Task to complete: From the listing below, tally the lines that include "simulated". Return only the total.

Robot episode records
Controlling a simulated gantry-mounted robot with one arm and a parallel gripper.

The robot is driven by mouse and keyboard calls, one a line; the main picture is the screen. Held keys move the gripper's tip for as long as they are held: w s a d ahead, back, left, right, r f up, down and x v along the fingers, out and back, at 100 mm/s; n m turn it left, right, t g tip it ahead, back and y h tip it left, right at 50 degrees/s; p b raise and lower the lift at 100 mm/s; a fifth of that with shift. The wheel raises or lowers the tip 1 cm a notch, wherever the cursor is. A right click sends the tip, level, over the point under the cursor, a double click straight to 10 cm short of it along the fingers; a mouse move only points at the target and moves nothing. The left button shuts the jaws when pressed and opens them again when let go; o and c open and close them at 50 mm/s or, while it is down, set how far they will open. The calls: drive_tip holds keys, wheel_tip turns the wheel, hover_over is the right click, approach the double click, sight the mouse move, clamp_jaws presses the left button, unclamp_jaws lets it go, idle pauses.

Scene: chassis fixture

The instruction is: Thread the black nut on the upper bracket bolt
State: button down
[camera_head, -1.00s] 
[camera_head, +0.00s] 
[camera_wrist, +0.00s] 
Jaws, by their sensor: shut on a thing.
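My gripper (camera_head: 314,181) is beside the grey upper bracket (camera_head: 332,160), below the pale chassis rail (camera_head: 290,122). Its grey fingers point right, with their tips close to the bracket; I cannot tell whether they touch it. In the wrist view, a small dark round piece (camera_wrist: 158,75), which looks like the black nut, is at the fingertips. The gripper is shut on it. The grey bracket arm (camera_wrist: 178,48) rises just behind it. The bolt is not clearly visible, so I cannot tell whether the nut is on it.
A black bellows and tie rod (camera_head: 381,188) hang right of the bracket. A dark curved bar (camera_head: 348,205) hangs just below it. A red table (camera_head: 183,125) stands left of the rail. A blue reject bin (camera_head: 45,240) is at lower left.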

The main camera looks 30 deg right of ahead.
==
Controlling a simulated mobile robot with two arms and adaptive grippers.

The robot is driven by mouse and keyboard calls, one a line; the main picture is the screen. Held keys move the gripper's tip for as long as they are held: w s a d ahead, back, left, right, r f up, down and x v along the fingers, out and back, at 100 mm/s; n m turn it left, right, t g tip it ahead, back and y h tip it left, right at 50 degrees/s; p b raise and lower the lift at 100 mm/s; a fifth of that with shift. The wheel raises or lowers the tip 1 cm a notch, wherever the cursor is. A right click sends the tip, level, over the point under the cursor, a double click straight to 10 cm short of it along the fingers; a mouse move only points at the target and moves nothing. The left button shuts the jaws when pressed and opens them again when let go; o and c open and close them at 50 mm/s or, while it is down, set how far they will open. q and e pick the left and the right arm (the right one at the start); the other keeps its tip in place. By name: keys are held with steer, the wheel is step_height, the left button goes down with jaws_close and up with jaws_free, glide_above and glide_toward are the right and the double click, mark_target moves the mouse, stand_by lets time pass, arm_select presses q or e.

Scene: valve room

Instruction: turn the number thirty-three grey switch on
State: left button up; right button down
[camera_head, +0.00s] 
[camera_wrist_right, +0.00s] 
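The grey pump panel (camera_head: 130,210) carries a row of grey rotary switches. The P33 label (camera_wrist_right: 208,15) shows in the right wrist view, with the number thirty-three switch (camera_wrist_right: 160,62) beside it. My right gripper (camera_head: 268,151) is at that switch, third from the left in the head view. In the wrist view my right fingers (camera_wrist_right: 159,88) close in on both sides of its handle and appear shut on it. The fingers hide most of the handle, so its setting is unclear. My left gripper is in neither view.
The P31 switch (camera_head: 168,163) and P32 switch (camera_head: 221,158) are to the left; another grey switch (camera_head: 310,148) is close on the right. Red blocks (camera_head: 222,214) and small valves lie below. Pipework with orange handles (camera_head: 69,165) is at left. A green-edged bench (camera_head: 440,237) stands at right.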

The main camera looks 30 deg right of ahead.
--
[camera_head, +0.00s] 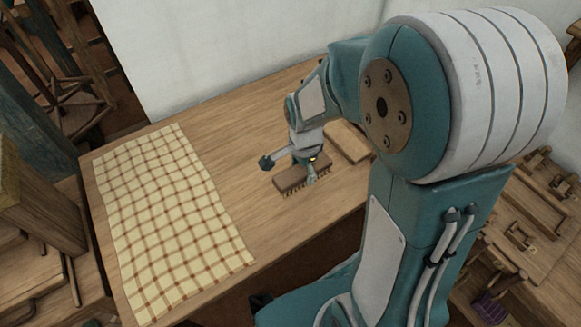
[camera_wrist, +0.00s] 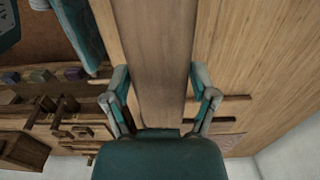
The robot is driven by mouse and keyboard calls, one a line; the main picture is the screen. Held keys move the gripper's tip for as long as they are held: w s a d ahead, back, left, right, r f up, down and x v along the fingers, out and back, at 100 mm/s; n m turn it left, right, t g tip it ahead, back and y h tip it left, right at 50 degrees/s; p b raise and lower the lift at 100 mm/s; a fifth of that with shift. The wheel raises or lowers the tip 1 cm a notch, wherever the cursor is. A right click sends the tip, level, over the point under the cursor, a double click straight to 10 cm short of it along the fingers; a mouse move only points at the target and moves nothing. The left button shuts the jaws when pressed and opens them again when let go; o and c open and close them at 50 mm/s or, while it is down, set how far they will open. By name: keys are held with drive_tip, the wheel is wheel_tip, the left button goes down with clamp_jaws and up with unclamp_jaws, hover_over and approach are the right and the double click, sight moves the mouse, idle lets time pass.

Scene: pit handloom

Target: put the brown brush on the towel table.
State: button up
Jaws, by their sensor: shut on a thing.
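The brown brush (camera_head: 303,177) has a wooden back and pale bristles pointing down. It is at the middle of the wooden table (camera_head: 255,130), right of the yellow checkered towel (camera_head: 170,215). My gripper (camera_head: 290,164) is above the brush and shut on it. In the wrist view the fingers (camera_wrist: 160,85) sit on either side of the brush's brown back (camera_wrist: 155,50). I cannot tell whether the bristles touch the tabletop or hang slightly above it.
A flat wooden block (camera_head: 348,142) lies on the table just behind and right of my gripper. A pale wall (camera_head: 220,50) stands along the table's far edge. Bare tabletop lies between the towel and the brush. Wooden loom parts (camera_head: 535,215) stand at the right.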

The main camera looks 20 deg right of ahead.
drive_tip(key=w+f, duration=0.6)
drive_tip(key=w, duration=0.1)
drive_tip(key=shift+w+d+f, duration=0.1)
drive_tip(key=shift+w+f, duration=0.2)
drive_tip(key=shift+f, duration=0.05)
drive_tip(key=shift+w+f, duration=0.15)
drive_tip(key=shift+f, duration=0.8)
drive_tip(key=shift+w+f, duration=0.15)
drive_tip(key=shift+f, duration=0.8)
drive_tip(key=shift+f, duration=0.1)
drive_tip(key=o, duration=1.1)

Correct output: 2